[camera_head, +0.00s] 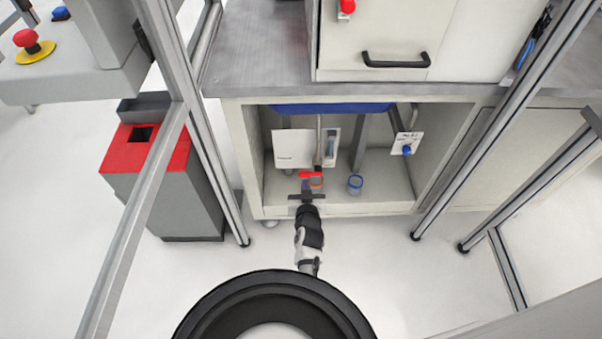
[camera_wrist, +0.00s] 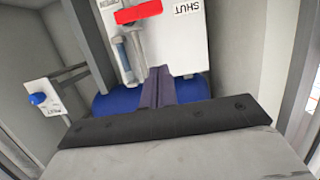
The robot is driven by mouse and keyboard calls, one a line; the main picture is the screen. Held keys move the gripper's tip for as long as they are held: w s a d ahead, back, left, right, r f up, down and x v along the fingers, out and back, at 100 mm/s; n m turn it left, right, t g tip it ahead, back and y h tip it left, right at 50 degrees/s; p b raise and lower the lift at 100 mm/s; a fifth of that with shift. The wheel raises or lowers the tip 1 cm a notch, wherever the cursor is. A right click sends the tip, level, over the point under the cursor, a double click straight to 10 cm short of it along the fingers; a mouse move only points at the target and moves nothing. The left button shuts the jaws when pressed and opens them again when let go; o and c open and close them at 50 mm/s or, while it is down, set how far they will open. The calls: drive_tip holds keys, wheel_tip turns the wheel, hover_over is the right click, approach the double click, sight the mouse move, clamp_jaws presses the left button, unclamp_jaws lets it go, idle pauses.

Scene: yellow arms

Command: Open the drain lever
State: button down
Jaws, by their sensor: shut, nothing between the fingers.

◆ ◆ ◆ ◆ ◆ ◆ ◆

» What you need to do:
Output only the lines running from the line with "Command: Open the drain lever" through the final line of the data, inclusive.

» Response for this exercise:
Command: Open the drain lever
State: button down
Jaws, by their sensor: shut, nothing between the fingers.

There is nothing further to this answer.